Un errore è stato commesso anche nel merito: la unilaterale sospensione di fatto di Schengen avrebbe messo in difficoltà non solo i Paesi vicini e i governi Ppe in tutta Europa, ma soprattutto la credibilità stessa del Ppe. Come può, infatti, restare unito il primo partito politico europeo, il più europeista (tanto da essere stata la casa politica di tutti i Padri fondatori dell’Unione), se l’azionista di maggioranza relativa, quello con il peso maggiore, il partito di Adenauer, Kohl e – appunto – Merkel, è il primo a proporre soluzioni unilaterali? Dovremmo, forse, prepararci a uno scenario in cui tutti i governi a guida Ppe decidono la sospensione di Schengen. Sono 14, sarebbe la fine dell’Unione, proprio mentre si cerca di creare unità sui dazi che Trump vuole imporre ai prodotti made in Europe e che rischiano di dividere profondamente governi ed economie, dividendo l’Ue in Paesi buoni e Paesi cattivi. Nessun vuole immaginare quale terremoto si rischia d’ora in avanti a Bruxelles, dove serve una maggioranza in Parlamento per far passare le leggi che von der Leyen inizia a predisporre e non si vede proprio come si possa fare a meno delle altre forze tradizionalmente pro Ue. Un conto è rivedere il Green deal, altro è rivedere i valori fondanti dell’Unione.

Nei giorni scorsi, le cassette delle lettere degli eurodeputati sono state sommerse di cappellini “Make Europe Great Again”. Insomma: mentre nei palazzi delle Istituzioni ci si chiede come combattere le uscite strampalate di Elon Musk a sostegno di AfD e di ogni forza estremista, quali misure adottare per fermare la disinformazione russa, a Berlino si decide di andare a braccetto proprio con i maggiori beneficiari della propaganda antieuropea online. Se i capi di stato e di governo hanno presentato le loro preoccupazioni, stupisce il silenzio dei leader dei partiti membri del Ppe. Non si può difendere l’eredità valoriale del popolarismo europeo di fronte ad accordi con chi ha chiesto classi separate per gli alunni disabili, moderna versione del monte Taigeto a Sparta: in pratica, la fine dei cattolici impegnati in politica.

Non basta, come ha fatto il Ministro degli esteri italiano Tajani, tra l’altro da 23 anni vicepresidente del Ppe, dichiarare di augurarsi che gli italiani in Germania non votino AfD e proclamarsi sovranisti europei.
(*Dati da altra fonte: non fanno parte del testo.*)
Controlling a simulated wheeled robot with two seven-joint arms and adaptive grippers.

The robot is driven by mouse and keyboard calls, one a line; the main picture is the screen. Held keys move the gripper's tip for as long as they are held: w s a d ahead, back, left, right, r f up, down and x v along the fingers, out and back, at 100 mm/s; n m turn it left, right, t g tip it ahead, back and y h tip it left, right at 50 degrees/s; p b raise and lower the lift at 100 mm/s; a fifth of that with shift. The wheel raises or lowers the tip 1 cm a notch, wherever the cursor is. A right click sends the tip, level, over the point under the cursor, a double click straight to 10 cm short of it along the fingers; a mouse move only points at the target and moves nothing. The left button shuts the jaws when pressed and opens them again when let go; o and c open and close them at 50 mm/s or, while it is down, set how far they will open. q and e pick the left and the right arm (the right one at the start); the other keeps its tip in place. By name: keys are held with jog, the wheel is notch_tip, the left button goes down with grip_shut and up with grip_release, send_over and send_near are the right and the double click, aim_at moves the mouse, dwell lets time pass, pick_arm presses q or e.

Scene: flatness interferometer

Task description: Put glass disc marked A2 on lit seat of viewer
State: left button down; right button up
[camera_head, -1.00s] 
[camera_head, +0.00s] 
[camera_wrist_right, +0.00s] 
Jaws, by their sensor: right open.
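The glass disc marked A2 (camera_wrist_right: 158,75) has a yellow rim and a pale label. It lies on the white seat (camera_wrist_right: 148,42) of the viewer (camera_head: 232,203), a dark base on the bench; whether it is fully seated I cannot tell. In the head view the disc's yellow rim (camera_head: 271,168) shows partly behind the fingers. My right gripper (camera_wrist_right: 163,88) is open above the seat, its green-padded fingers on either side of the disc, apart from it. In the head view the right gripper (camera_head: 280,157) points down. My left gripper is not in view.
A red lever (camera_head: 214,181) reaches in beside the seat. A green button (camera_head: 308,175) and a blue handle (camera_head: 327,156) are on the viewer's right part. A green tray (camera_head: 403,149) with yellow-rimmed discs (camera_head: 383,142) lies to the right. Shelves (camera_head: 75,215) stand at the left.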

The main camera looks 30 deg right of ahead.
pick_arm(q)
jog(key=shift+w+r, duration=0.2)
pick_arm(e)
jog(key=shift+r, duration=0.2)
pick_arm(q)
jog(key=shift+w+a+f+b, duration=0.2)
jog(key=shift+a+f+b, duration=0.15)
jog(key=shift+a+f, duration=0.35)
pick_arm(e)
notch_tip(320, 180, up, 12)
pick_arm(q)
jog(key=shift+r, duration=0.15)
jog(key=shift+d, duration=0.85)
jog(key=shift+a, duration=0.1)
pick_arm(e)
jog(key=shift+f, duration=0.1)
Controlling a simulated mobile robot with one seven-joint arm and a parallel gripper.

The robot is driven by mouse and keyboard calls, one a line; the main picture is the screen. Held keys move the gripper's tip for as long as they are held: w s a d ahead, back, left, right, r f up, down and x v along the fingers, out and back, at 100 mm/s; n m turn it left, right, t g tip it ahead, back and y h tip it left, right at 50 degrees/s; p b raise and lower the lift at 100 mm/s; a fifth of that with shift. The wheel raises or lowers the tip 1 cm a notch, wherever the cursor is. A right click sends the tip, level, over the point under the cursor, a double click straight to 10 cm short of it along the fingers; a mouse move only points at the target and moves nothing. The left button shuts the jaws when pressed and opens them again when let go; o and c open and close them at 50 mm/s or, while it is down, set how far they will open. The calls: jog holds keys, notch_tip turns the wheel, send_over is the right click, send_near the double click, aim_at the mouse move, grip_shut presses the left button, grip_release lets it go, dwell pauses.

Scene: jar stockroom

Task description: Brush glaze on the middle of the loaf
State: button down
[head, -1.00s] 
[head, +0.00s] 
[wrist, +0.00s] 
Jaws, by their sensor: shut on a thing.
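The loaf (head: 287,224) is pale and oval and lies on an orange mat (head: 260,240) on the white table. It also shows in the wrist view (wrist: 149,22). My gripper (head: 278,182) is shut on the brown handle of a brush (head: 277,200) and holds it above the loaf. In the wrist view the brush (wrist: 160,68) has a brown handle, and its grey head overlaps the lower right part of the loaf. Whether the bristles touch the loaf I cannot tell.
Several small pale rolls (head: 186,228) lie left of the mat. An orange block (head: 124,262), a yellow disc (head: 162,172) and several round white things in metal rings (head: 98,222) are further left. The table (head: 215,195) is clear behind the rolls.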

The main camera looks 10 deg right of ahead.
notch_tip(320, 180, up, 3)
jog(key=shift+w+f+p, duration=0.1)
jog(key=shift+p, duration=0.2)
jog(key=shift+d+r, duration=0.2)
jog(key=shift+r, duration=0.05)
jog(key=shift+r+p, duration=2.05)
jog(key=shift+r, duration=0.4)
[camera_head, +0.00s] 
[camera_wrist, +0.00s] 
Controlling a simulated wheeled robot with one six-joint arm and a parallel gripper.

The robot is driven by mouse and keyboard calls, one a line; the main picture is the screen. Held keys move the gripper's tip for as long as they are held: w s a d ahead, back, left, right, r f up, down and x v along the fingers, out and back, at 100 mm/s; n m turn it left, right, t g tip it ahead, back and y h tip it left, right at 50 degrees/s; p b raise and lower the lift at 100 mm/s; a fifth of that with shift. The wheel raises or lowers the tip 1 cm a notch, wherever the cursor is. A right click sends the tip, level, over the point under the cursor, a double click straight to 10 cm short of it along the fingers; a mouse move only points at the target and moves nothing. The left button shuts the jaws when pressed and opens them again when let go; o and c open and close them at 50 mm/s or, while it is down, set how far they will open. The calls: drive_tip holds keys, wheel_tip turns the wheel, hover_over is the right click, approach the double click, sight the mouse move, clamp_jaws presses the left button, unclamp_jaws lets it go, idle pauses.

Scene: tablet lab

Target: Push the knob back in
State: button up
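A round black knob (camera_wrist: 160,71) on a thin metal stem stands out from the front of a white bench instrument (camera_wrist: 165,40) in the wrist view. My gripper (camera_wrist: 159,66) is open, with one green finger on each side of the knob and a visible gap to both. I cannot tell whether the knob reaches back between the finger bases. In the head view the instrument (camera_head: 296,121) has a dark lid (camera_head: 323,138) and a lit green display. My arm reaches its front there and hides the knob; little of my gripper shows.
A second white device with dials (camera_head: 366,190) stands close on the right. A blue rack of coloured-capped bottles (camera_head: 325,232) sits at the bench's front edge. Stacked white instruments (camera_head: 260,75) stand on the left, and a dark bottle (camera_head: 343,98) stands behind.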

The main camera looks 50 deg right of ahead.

Servono, in seno al Ppe, azioni più incisive e drastiche di fronte all’avanzare della barbarie neonazista. Anche a costo, se necessario, di rinunciare a poltrone presenti o future. Perché, come insegna Chamberlain, una volta scesi a patti con chi vuole distruggere le nostre società, non si torna più indietro. È un muro che non può e non deve crollare, una frontiera – questa sì – da tenere in piedi.